Teacher Evaluation with Value Added Measures

Posted on November 7, 2009



This month, the special issue of the journal Education Finance and Policy on value-added measurement of student outcomes was published. The table of contents is here:

http://www.mitpressjournals.org/toc/edfp/4/4

This is good stuff, authored by leading educational measurement and statistics researchers and economists. These articles provide some important cautionary tales regarding the application of value-added measures of student outcomes for teacher evaluation. Here is a policy brief with a more user friendly summary of some of the content of the special issue:

http://www.wcer.wisc.edu/publications/highlights/v19n3.pdf

Here’s a recent working paper by Jesse Rothstein, Princeton economist who also has an article in the special issue:

http://gsppi.berkeley.edu/faculty/jrothstein/published/rothstein_vam2.pdf

Here’s the concluding sentence of the abstract Rothstein’s paper:

Results indicate that even the best feasible value added models may be substantially biased, with the magnitude of the bias depending on the amount of information available for use in classroom assignments.

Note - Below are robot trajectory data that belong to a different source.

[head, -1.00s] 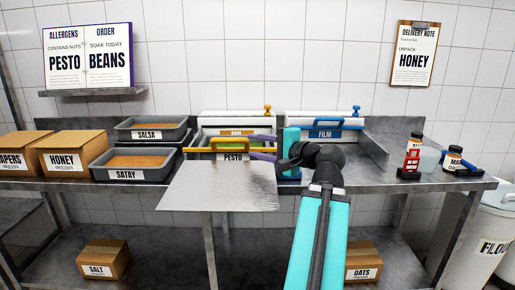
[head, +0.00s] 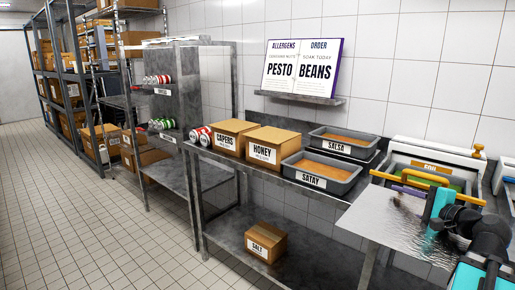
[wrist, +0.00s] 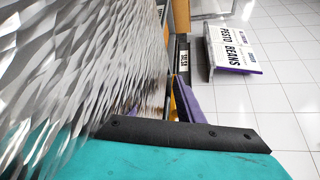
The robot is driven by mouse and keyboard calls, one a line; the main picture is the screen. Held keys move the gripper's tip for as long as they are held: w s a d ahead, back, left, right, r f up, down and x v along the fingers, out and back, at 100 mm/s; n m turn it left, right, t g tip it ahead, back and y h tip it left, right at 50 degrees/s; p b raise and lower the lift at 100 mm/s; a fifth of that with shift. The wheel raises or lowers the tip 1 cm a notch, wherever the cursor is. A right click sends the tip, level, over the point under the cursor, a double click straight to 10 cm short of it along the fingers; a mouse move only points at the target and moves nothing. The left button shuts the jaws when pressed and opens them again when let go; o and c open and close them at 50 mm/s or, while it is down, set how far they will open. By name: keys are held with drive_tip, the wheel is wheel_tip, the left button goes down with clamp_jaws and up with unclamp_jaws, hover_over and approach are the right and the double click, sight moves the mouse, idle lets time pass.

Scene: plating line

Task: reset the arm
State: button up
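My gripper (head: 412,196) is at the right of the head view, above the metal sheet and in front of the bin labelled EGG. Its teal body is upright, and its purple fingers point left, apart from each other with nothing seen between them. My arm is bent, with dark joints at the lower right corner. In the wrist view, one purple finger (wrist: 194,103) shows past the teal and black edge of the gripper.
A shiny metal sheet (head: 385,225) juts out under the gripper and fills the left of the wrist view. SATAY (head: 322,178) and SALSA (head: 343,143) trays and CAPERS (head: 229,138) and HONEY (head: 266,150) boxes stand on the counter. The floor (head: 90,215) at left is clear.

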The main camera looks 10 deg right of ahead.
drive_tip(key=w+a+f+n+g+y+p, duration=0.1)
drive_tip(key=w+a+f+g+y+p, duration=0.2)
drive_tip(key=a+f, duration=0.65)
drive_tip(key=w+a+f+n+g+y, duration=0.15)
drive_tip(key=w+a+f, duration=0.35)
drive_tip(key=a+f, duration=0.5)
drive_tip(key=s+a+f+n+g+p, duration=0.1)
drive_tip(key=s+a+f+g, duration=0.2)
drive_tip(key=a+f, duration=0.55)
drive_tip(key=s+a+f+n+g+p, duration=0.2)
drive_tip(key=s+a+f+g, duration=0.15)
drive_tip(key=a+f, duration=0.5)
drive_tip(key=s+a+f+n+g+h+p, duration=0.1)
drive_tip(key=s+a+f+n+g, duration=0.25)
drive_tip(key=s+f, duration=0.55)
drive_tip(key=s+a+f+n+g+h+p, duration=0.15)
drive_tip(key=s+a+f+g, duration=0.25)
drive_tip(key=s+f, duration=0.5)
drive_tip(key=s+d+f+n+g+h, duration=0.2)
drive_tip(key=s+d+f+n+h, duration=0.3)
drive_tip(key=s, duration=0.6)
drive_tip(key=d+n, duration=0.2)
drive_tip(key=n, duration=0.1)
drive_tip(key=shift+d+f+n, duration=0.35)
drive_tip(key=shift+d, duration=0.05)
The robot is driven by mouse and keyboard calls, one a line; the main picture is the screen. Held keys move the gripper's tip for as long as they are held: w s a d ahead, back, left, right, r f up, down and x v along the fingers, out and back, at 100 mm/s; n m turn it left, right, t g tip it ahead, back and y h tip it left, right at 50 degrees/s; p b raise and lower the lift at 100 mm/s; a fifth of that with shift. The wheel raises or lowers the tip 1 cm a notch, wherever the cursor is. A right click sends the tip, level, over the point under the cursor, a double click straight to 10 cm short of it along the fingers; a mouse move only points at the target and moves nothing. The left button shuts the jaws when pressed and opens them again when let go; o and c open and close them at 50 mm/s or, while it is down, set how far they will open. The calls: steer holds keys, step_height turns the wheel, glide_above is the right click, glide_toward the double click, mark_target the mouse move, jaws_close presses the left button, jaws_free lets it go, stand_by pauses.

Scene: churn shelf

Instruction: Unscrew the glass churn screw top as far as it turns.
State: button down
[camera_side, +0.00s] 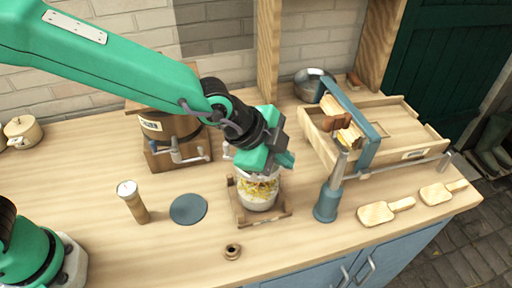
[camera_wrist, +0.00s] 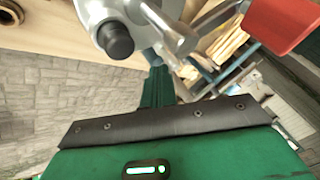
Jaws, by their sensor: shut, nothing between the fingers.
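The glass churn (camera_side: 259,193) is a clear jar with yellowish pieces over a pale filling. It stands upright in a wooden cradle (camera_side: 240,217) on the bench. My gripper (camera_side: 284,160) is directly above the jar, shut and with nothing held. It hides most of the screw top in the side view, so I cannot tell how far the top is turned or whether the gripper touches it. In the wrist view, a pale metal part with a black knob (camera_wrist: 115,38) is close to the camera at the top; it seems to belong to the churn's top.
A wooden barrel churn (camera_side: 170,128) stands behind left. A cylinder with a white top (camera_side: 132,200) and a blue disc (camera_side: 188,209) lie left. A blue-framed press on a wooden tray (camera_side: 395,135) is right, near two paddles (camera_side: 376,213). A small ring (camera_side: 232,251) is in front.

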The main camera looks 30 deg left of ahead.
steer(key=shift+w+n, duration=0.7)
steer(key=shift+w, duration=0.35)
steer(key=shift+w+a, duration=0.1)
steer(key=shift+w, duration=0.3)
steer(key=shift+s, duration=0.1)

On average, the articles in the special issue do show some promise for using value-added assessment in teacher evaluation, with a number of really important caveats and technical stipulations.

Yes, we need access to more student assessment data with linkages to specific teachers – including the range of teachers across which middle and secondary students interact (it’s not as simple as linking the single teacher to a group of children). We need access to such data across multiple states and their assessment systems. Scaling properties of data and test noise play a major role in the precision with which one can isolate teacher or classroom level effects. We have little or no idea, for example, of the extent to which analyses using North Carolina or Texas assessment data relate to New Jersey assessment data, the statistical properties of those data and their usefulness or lack thereof for estimating teacher or classroom effects (unless there are technical papers out there on NJ tests of which I am unaware).

So, these are the main reasons we need to tear down firewalls – to advance the art, science and statistics of value added modeling, school and teacher evaluation and to uncover potential shortcomings where they exist.

Policymakers and pundits diving in head first on these issues need, quite simply, to chill out, perhaps read the special issue above and heed the advice earlier this year from the National Academy of Sciences and figure out how to do this right if we’re going to do it at all.

Diving in too quickly and doing it wrong will make it that much harder to do it right in the long run and will provide that much more ammunition for resistance.